Israel's plan by Kivunim:
OPPORTUNITIES FOR ISRAEL TO IMPLEMENT ITS PLAN
"A sad and very stormy situation surrounds Israel and creates
challenges for it, problems, risks but also far-reaching
opportunities for the first time since 1967. Chances are that
opportunities missed at that time will become achievable in the
Eighties to an extent and along dimensions which we cannot even
imagine today. The peace policy and the return of territories,
through a dependence upon the US, precludes the realization of
the new option created for us. Since 1967, all the governments
of Israel have tied our national aims down to narrow political
needs, on the one hand, and on the other to destructive opinions
at home which neutralized our capacities both at home and abroad.

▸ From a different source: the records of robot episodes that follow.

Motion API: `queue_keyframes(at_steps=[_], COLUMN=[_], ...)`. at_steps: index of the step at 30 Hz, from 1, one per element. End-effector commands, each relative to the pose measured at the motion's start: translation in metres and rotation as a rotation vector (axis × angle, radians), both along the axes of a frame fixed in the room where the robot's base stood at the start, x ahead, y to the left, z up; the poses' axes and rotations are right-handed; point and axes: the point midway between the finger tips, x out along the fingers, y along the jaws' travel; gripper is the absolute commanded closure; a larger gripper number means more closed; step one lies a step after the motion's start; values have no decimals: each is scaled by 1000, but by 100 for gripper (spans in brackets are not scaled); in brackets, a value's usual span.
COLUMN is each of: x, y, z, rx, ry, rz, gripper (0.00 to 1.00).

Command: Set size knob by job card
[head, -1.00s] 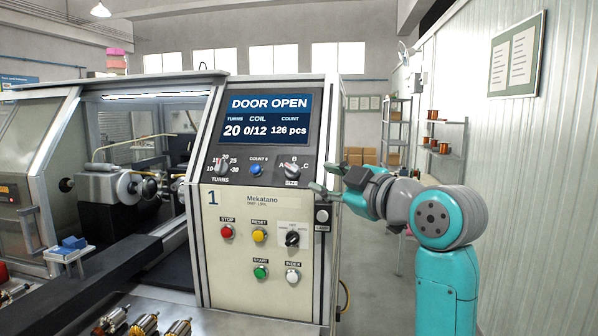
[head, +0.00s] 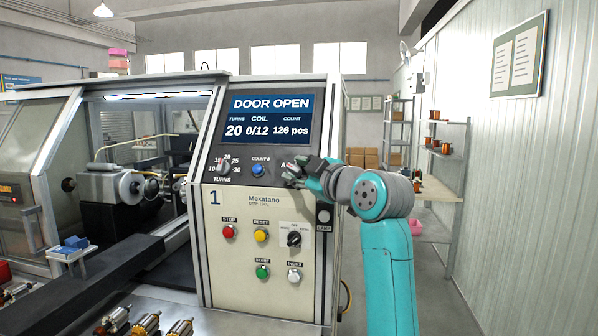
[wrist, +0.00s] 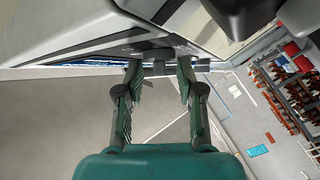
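The control panel (head: 262,130) of the winding machine faces me, its screen (head: 270,118) reading DOOR OPEN, turns 20, coil 0/12, count 126 pcs. My gripper (head: 294,171) is at the lower right of the dark panel, right over the size knob. The gripper hides the knob and its pointer; only the letter A beside it shows. In the wrist view my gripper (wrist: 159,72) has its fingers apart at the panel face, with a small dark shape between the tips that may be the knob. I cannot tell whether they touch it. No readable job card shows.
The turns knob (head: 223,166) and blue count button (head: 257,170) are left of my gripper. Below are the red stop (head: 228,232), yellow reset (head: 261,236), green start (head: 262,272) and white index (head: 294,276) buttons, plus a black selector (head: 293,239).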

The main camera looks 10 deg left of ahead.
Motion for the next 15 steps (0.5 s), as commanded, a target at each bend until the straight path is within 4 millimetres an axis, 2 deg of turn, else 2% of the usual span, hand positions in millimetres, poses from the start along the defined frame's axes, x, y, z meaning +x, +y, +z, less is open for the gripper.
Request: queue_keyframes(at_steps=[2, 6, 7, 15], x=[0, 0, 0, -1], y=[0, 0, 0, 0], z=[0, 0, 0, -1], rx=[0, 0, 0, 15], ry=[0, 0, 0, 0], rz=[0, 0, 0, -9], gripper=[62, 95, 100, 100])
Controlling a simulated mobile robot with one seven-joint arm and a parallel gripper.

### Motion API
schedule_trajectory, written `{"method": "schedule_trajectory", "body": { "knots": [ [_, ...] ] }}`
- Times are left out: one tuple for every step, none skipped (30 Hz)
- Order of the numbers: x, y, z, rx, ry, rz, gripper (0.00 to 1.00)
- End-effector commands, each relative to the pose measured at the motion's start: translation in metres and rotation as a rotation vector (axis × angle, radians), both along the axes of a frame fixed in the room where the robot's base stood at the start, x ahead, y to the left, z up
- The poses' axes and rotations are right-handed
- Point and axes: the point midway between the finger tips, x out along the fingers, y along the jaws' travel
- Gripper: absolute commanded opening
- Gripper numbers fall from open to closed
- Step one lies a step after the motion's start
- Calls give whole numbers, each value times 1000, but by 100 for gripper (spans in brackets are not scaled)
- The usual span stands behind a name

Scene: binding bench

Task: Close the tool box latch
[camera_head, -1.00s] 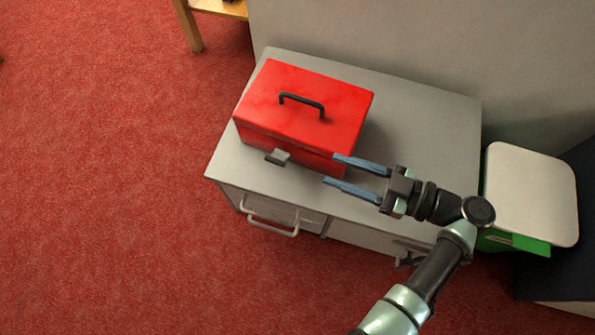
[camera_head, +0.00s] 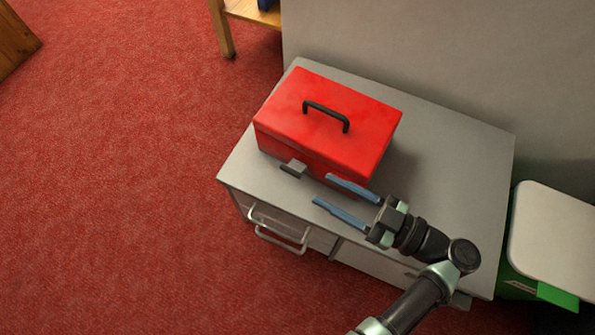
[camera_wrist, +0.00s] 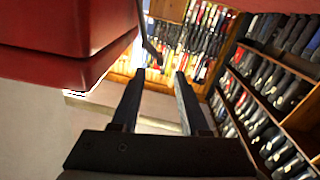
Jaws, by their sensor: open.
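The red tool box (camera_head: 330,115) sits on the grey cabinet top with its lid down and a black handle on the lid. Its grey latch (camera_head: 294,168) sticks out from the front face, near the lower part of that side. My gripper (camera_head: 320,188) is open and empty, in front of the box's right half and to the right of the latch. Its fingers point left toward the latch, apart from it. In the wrist view the fingers (camera_wrist: 161,75) are spread, with the red box (camera_wrist: 60,45) at upper left. A thin dark piece beyond the fingertips may be the latch.
The grey cabinet (camera_head: 450,165) has free top space to the right of the box, and drawer handles (camera_head: 278,232) on its front. A green bin with a white lid (camera_head: 555,230) stands at the right. A wall rises behind the cabinet. Red carpet lies at left.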

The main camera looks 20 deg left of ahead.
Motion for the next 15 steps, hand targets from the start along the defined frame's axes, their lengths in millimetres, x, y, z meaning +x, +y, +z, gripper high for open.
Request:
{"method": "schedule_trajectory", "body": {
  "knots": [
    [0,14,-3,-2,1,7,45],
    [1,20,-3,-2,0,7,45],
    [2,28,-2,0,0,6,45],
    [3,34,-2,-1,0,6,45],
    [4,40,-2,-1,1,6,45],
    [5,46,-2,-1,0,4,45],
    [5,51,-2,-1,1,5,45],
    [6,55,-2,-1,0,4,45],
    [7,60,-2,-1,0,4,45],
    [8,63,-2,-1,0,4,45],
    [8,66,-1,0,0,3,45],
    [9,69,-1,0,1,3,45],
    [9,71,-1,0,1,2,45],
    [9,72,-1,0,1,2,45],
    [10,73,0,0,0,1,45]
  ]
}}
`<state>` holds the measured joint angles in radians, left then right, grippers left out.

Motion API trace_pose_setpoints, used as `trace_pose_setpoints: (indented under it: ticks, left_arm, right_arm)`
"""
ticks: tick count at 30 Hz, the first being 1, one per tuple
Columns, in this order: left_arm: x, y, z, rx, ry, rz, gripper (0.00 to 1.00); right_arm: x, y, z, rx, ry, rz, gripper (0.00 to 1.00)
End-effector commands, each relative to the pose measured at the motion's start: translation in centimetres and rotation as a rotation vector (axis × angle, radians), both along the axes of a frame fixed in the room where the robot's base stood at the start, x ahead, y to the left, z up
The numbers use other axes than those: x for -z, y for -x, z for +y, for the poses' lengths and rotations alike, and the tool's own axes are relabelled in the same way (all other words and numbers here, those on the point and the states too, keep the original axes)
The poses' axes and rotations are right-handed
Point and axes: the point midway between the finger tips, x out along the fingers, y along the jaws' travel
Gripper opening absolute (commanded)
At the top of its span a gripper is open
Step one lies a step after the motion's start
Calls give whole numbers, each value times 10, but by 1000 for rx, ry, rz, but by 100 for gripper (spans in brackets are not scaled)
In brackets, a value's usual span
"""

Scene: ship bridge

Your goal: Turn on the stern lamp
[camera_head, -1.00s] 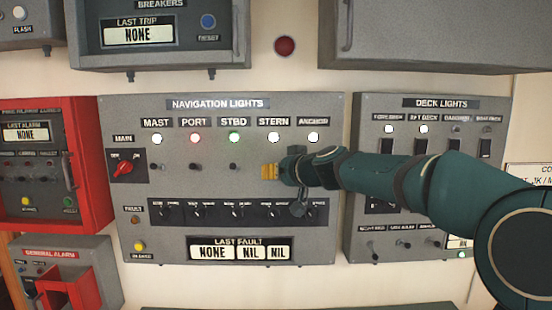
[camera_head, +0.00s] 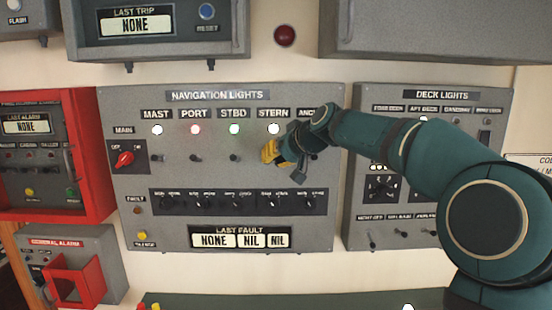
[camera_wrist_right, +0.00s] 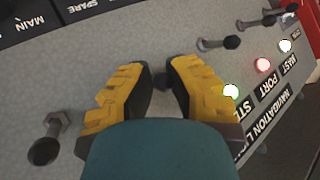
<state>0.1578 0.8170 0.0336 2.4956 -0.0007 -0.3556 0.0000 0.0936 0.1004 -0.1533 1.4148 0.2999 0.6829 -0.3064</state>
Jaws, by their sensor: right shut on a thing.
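The navigation lights panel (camera_head: 225,245) has a row of lamps, with the stern lamp (camera_head: 274,128) glowing white under its STERN label. My right gripper (camera_head: 272,151) is just below that lamp, at the stern switch position. In the wrist view the yellow-padded fingers of my right gripper (camera_wrist_right: 160,73) are shut around the stern switch, which is almost wholly hidden, so its lever position cannot be told. The starboard switch (camera_wrist_right: 225,42) and the anchor switch (camera_wrist_right: 45,148) stand to either side. My left gripper is not in view.
Mast (camera_head: 157,129), port (camera_head: 195,129) and starboard (camera_head: 234,129) lamps are lit. My right arm covers the anchor lamp and part of the deck lights panel (camera_head: 355,215). A red main switch (camera_head: 123,158) and red alarm box (camera_head: 102,150) are at the left.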

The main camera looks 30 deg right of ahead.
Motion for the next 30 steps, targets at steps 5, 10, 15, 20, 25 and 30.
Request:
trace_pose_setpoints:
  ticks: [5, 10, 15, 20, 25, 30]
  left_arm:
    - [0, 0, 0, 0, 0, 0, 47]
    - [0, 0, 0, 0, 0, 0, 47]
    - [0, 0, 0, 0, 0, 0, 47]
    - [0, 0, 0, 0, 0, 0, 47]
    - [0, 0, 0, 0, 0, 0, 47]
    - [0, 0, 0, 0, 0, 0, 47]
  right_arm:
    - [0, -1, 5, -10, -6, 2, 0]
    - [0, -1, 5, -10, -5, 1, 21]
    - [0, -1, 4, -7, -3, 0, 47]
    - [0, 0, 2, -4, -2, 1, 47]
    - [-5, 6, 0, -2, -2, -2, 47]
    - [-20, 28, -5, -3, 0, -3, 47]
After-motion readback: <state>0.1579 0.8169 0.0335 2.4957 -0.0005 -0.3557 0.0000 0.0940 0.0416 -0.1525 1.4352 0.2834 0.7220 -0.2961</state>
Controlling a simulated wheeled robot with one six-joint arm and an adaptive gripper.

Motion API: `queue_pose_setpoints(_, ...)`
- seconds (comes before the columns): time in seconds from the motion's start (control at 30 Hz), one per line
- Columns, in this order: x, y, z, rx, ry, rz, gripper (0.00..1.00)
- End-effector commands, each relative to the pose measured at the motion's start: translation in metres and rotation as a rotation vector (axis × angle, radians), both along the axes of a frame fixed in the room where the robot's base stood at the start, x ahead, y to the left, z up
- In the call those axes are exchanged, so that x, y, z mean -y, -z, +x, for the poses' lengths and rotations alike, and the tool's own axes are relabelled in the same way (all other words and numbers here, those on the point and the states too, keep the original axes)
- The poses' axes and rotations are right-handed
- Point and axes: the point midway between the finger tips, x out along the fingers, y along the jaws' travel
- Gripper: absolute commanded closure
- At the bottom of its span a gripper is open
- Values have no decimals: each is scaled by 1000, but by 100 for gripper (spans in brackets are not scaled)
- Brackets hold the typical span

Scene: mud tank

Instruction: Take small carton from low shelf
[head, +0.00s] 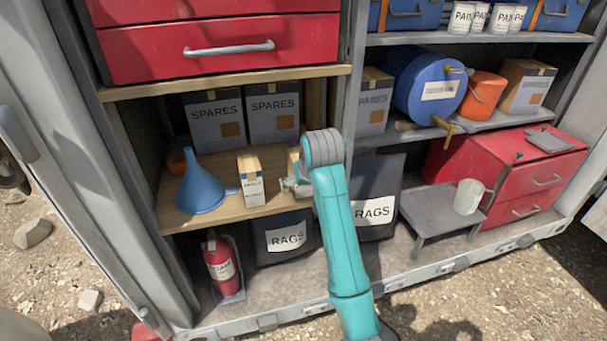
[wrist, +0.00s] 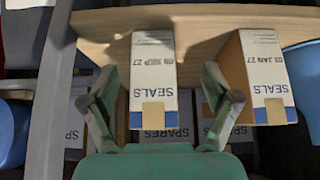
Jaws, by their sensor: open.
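Two small white SEALS cartons stand on the low wooden shelf (head: 225,207). One carton (head: 251,180) stands clear beside the funnel; in the wrist view this carton (wrist: 264,80) reads "03 JAN 27" and is at the right. The other carton (head: 293,158) is mostly hidden behind my gripper (head: 296,187) in the head view. In the wrist view this carton (wrist: 153,60) reads "SEP 27" and lies between the fingertips of my open gripper (wrist: 158,75). The fingers are spread on either side of it, with gaps; whether they touch it cannot be told.
A blue funnel (head: 201,185) stands left on the same shelf. Grey SPARES boxes (head: 217,125) stand behind. Red drawers (head: 215,45) hang above. RAGS bins (head: 283,238) and a fire extinguisher (head: 221,263) are below. A cabinet upright (head: 349,90) stands close to my arm's right.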

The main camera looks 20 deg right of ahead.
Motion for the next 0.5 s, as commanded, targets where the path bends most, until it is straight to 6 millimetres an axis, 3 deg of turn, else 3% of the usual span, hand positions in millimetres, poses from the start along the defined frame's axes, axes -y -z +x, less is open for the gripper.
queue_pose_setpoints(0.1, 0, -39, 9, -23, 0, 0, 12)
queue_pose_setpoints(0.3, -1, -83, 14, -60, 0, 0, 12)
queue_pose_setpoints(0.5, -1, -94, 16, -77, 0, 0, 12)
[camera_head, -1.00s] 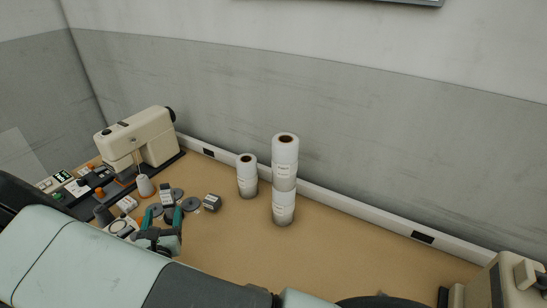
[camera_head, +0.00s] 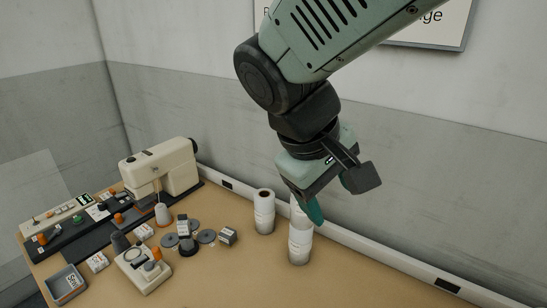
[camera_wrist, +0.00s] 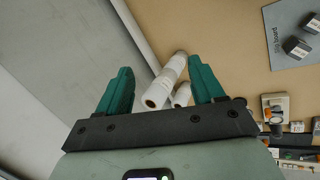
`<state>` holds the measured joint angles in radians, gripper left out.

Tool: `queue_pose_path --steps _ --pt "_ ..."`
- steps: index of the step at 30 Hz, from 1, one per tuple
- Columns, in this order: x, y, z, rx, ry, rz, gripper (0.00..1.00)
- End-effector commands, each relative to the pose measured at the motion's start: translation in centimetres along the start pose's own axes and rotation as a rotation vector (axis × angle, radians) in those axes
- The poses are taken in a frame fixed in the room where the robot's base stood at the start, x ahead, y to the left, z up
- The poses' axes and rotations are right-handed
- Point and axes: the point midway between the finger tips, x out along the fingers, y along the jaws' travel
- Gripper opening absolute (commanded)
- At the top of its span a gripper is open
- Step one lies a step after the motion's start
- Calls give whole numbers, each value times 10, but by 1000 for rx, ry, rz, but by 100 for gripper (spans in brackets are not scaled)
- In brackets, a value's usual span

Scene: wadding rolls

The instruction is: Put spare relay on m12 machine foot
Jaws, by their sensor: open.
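A small grey block with a pale label (camera_head: 183,225) stands upright among flat grey round discs (camera_head: 207,236), right by a dark round base (camera_head: 188,247). I cannot tell whether it rests on that base. A second grey block (camera_head: 228,236) lies on the table to the right of the discs. The labels are too small to read, so I cannot tell which is the spare relay or which is the M12 foot. My gripper (camera_head: 306,203) is raised over the taller roll stack, right of these things. In the wrist view its fingers (camera_wrist: 160,66) are wide apart, with nothing held.
White rolls stand by the wall: a shorter stack (camera_head: 264,215) and a taller one (camera_head: 300,244) partly hidden by my gripper. A sewing machine (camera_head: 165,168), a cream device (camera_head: 142,270) and a grey tray (camera_head: 66,284) stand left. The wrist view shows a grey board (camera_wrist: 284,22) bearing dark blocks.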

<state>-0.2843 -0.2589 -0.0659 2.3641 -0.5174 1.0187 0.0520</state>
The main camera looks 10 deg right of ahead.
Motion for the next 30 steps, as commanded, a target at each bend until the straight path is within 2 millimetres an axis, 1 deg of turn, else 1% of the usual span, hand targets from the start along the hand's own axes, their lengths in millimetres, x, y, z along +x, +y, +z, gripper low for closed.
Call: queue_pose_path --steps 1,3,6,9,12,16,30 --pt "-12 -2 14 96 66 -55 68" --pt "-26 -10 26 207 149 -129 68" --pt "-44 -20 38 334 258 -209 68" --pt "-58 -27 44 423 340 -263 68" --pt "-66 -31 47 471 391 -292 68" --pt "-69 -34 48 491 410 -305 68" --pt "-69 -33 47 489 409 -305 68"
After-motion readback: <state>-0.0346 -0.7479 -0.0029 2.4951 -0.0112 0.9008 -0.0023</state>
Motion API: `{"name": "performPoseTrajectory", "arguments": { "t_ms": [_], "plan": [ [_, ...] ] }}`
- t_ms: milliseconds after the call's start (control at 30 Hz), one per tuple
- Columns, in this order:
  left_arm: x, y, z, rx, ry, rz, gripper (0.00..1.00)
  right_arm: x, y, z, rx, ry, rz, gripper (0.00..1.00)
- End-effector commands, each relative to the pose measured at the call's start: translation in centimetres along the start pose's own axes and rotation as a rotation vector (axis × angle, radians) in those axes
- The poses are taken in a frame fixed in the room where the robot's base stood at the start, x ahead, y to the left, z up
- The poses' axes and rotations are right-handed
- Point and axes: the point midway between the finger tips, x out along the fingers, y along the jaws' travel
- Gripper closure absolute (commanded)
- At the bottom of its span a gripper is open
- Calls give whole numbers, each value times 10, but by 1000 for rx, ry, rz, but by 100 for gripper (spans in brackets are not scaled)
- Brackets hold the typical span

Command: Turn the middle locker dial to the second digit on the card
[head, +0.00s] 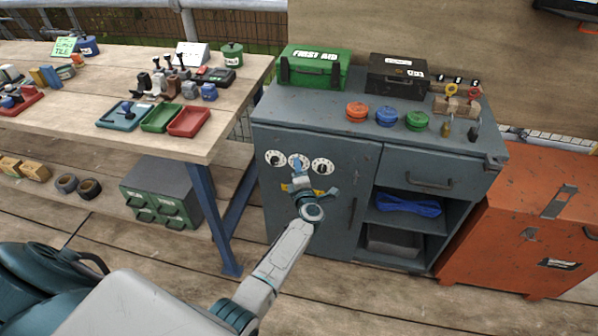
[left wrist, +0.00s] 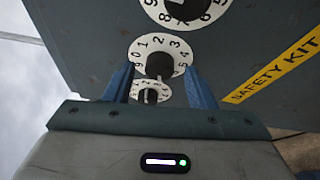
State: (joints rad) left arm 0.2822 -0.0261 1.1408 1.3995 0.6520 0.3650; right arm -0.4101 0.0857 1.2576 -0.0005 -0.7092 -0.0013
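Three white number dials with dark knobs sit in a row on the grey locker door (head: 318,210). The middle dial (left wrist: 160,55) lies straight ahead of my left gripper (left wrist: 160,72) in the left wrist view. Its blue fingers are open, one on each side of the knob (left wrist: 160,66), with gaps showing. In the head view the left gripper (head: 298,168) covers much of the middle dial. The left dial (head: 274,158) and right dial (head: 322,167) show beside it. A white card (head: 192,54) stands on the workbench; its writing is unreadable. My right gripper is out of view.
A yellow safety kit label (left wrist: 278,68) is on the door by the dials. The cabinet top holds a green first aid box (head: 314,70), a dark box (head: 397,74) and coloured round pieces. The wooden workbench (head: 225,105) stands left, an orange cabinet (head: 530,220) right.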

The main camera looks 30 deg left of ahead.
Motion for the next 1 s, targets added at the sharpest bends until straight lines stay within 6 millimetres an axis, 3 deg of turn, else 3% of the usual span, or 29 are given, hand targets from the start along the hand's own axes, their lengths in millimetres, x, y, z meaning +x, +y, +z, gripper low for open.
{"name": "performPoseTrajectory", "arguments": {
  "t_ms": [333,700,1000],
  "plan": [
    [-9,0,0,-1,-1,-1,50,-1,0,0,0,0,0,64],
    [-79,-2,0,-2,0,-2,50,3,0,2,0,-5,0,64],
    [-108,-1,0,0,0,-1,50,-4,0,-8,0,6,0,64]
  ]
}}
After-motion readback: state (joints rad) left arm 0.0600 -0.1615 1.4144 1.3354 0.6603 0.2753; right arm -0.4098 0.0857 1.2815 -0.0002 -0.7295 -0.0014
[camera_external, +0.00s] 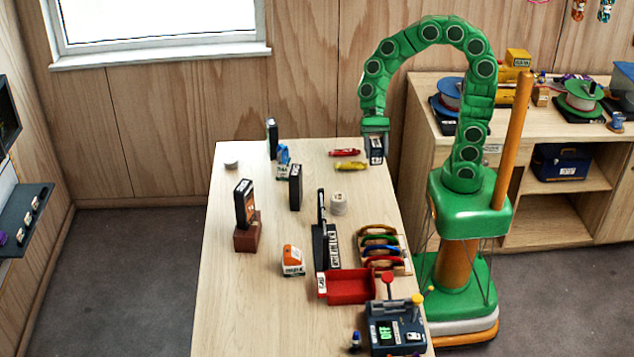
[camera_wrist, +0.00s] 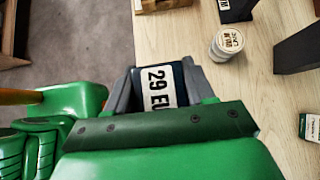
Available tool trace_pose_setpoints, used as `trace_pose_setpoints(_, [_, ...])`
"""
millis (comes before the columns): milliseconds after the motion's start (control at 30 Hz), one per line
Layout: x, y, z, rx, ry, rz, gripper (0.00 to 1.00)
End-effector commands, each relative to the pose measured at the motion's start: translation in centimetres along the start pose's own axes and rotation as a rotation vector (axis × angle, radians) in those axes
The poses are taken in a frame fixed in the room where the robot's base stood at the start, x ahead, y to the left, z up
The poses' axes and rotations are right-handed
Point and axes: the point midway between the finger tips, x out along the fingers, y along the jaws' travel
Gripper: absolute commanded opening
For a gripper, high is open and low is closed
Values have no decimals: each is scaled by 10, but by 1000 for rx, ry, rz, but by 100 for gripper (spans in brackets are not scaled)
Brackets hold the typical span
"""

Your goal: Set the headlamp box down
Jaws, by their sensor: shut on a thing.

Failing to take steps towards the Arab population in the new
territories, acquired in the course of a war forced upon us, is
the major strategic error committed by Israel on the morning
after the Six Day War. We could have saved ourselves all the
bitter and dangerous conflict since then if we had given Jordan
to the Palestinians who live west of the Jordan river. By doing
that we would have neutralized the Palestinian problem which we
nowadays face, and to which we have found solutions that are
really no solutions at all, such as territorial compromise or
autonomy which amount, in fact, to the same thing. Today we
suddenly face immense opportunities for transforming the
situation thoroughly and this we must do in the coming decade
otherwise we shall not survive as a state."
PLAN TO RECONQUER SINAI PENINSULA 0F EGYPT
"Regaining the Sinai peninsula with its present and potential
resources is therefore a political priority which is obstructed
by the Camp David and the peace agreements. The fault for that
lies of course with the present Israeli government and the
governments which paved the road to the policy of territorial
compromise, the Alignment governments since 1967. The Egyptians
will not need to keep the peace treaty after the return of the
Sinai and they will do all they can to return to the fold of
the Arab world and to the USSR in order to gain support and
military assistance. American aid is guaranteed only for a short
while, for the terms of the peace and the weakening of the US
both at home and abroad will bring about a reduction in aid.
Without oil and the income from it, with the present enormous
expenditure, we will not be able to get through 1982 under the
present conditions and we will have to act in order to return
the situation to the status quo which existed in Sinai prior
to Sadat's visit and the mistaken peace agreement signed with
him in March 1979.
Israel will not unilaterally break the treaty, neither today,
nor in 1982, unless it is very hard pressed economically and
politically and Egypt provides Israel with the excuse to take
the Sinai back into our hands for the fourth time in our short
history. What is left, therefore, is the indirect option. The
economic situation in Egypt, the nature of the regime and its
pan-Arab policy, will bring about a situation after April 1982
in which Israel will be forced to act directly or indirectly in
order to regain control over Sinai as a strategic, economic and
energy reserve for the long run. Egypt does not constitute a
military strategic problem due to its internal conflicts and it
could be driven back to the post 1967 war situation in no more
than one day."
Israel's plans to fragment the Arab States are outlined
"Egypt:
Egypt, in its present domestic political picture, is already
a corpse, all the more so if we take into account the growing
Muslim-Christian rift. Breaking Egypt down territorially into
distinct geographical regions is the political aim of Israel
in the Nineteen Eighties on its Western front.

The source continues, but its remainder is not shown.